Where is the drilling? The WSJ reports:

The drilling boom is being driven by a variety of factors. New technologies have allowed companies to tap vast new oil reserves in places like North Dakota, Texas and, most recently, Ohio. High oil prices are making once-unprofitable fields more tempting …

All that drilling is helping to boost U.S. oil production. The U.S. pumped 3.9 million barrels a day from onshore fields in March, up 5.9 percent from a year earlier, and the most in nearly a decade.

And yet gasoline prices remains stuck at much higher levels than a year ago. Where is the love from the oil companies?

Average gas retail price chart

The EIA’s 2009 report analyzed the difference between full offshore drilling (“Reference Case”) and restriction to offshore drilling (“OCS limited case”). In 2020, there is no impact on gasoline prices. In 2030, U.S. gasoline prices would be three cents a gallon lower. Woohoo!

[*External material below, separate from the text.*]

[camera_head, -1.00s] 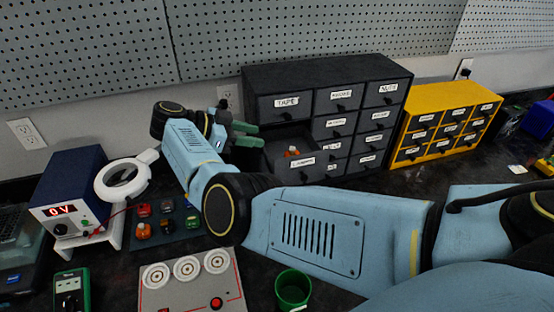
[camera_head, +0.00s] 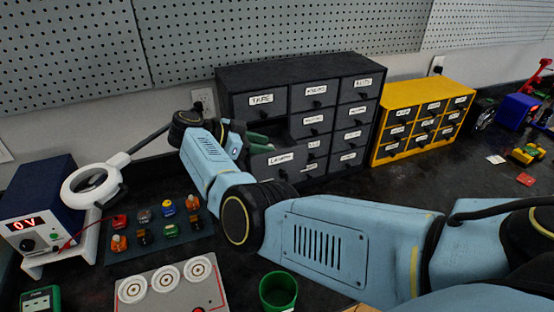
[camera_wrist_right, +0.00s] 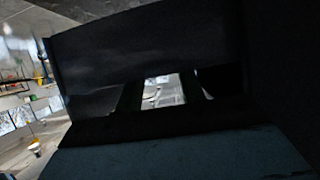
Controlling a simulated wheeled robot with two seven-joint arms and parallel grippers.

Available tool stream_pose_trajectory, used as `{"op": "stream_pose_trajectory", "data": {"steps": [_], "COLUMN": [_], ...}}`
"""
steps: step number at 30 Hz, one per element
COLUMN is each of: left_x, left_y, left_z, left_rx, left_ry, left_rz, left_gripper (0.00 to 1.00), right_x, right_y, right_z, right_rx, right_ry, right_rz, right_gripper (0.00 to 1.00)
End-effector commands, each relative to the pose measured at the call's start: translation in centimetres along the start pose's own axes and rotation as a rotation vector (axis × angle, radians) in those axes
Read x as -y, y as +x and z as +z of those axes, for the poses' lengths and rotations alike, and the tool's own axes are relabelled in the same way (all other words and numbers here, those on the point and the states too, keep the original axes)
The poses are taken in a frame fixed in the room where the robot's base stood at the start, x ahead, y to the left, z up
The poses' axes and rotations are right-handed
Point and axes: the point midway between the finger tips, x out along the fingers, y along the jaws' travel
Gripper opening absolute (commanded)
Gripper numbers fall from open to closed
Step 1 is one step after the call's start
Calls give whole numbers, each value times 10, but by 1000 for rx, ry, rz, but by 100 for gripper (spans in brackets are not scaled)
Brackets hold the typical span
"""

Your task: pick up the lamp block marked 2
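My right gripper (camera_head: 258,141) is down at an open drawer (camera_head: 281,160) of the dark cabinet, its label starting with "LA". The drawer front and my wrist hide most of the fingers and the drawer's inside. In the dark right wrist view, the two fingers of my right gripper (camera_wrist_right: 162,93) stand apart, with a pale patch with dark marks (camera_wrist_right: 163,91) between them. I cannot tell if this patch is a lamp block's face, or whether the fingers touch it. No number 2 is readable. My left gripper is out of view.
The dark drawer cabinet (camera_head: 262,75) stands beside a yellow one (camera_head: 377,150). A mat (camera_head: 150,260) with several small coloured blocks, a ring lamp (camera_head: 78,200), a power supply (camera_head: 40,190), a grey panel with white dials (camera_head: 140,308) and a green cup (camera_head: 278,290) lie around my forearm.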

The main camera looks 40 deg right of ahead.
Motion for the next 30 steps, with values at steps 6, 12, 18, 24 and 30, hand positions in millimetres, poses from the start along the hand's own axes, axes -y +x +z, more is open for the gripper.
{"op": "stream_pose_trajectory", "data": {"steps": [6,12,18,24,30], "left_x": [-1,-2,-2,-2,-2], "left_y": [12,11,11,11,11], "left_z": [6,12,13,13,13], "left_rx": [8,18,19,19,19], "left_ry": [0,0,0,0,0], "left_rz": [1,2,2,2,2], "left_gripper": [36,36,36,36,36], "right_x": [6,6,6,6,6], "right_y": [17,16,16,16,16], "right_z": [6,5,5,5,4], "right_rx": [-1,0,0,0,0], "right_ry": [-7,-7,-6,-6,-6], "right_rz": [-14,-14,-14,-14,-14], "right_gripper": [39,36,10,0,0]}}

I have previously written about the trivial impact of opening the outer continental shelf further to drilling. The oil companies already have access to some 30 billion barrels of offshore oil they have only begun to develop.

If you are concerned about the impact of high oil prices from Middle East instability, the only viable long-term strategy is one aimed at ending our addiction to this climate-destroying fossil fuel. Even the once staid and conservative International Energy Agency understands that. Obama has, thankfully, started to take aggressive action in this area, raising new car fuel efficiency standards to 35.5 mpg by 2016 — and then 54.5 mpg by 2025 — the biggest steps the U.S. government has ever proposed to cut oil use.